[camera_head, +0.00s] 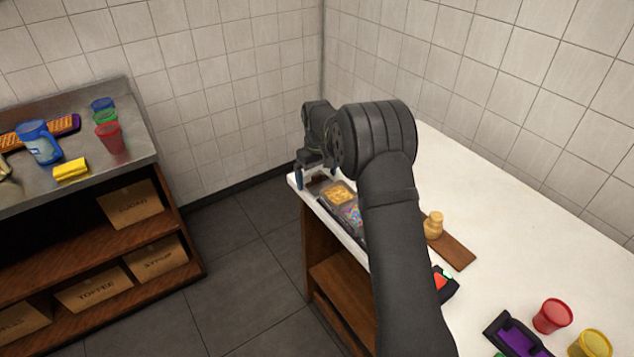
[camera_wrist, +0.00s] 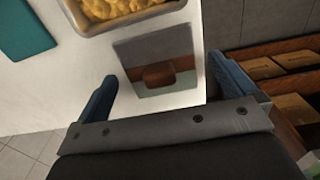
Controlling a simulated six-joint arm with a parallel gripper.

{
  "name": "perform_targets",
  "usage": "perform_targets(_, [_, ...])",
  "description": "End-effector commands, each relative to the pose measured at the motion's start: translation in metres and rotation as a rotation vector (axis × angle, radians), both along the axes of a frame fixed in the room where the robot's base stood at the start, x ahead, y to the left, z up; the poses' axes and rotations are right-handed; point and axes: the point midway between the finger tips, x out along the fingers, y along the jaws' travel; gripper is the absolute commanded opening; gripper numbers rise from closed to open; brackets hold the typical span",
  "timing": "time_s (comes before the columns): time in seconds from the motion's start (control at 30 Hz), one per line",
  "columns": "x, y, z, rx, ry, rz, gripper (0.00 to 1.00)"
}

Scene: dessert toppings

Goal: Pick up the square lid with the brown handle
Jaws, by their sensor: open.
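The square lid (camera_wrist: 133,53) is a grey, glassy-looking square with a brown handle (camera_wrist: 158,75). In the wrist view it lies on the white counter, just ahead of my open gripper (camera_wrist: 161,74). The handle appears between the two blue fingers, touching neither; the height gap is hard to judge. In the head view my gripper (camera_head: 315,174) is over the counter's far left corner, and the lid is small and partly covered there.
A metal tray of yellow topping (camera_wrist: 170,9) sits right beside the lid. A teal item (camera_wrist: 24,48) lies farther left. The white counter (camera_head: 520,230) ends close to the lid. A wooden board (camera_head: 455,250) and cups stand nearer along the counter.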

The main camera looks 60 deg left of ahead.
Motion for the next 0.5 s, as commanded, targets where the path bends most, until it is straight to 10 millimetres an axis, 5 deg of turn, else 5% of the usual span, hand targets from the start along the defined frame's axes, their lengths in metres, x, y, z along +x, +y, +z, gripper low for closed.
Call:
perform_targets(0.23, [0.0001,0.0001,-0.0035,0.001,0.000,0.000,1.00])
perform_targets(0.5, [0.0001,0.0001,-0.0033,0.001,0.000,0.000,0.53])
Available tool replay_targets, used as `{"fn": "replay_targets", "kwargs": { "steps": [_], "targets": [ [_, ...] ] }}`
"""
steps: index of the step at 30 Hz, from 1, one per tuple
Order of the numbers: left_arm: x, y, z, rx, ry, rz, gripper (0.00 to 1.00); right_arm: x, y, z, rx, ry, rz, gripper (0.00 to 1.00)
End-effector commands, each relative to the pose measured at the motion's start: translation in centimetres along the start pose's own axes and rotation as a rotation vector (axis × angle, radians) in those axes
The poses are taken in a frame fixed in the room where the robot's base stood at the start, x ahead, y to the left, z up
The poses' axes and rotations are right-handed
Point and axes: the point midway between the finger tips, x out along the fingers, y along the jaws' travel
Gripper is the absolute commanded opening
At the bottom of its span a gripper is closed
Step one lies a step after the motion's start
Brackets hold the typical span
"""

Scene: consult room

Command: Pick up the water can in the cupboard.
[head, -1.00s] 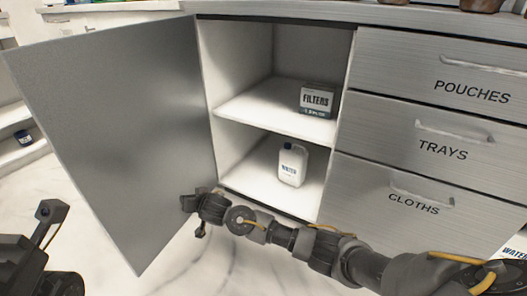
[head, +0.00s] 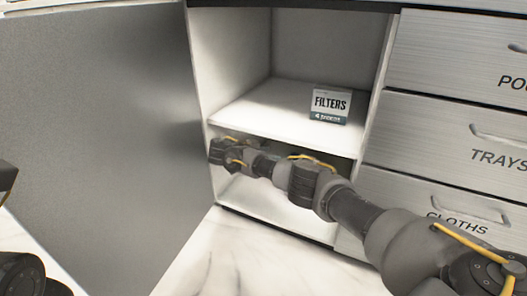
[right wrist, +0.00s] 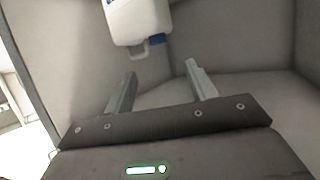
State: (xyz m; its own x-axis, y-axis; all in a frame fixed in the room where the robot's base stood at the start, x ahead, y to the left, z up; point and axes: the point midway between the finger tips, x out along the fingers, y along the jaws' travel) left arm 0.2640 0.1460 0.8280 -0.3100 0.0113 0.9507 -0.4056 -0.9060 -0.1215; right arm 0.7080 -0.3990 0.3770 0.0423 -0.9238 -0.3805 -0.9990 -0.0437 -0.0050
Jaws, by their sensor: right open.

**What you are asked to do**
From the entries above, select each line containing the string "Scene".

**Result of this task**
Scene: dessert toppings
Scene: consult room

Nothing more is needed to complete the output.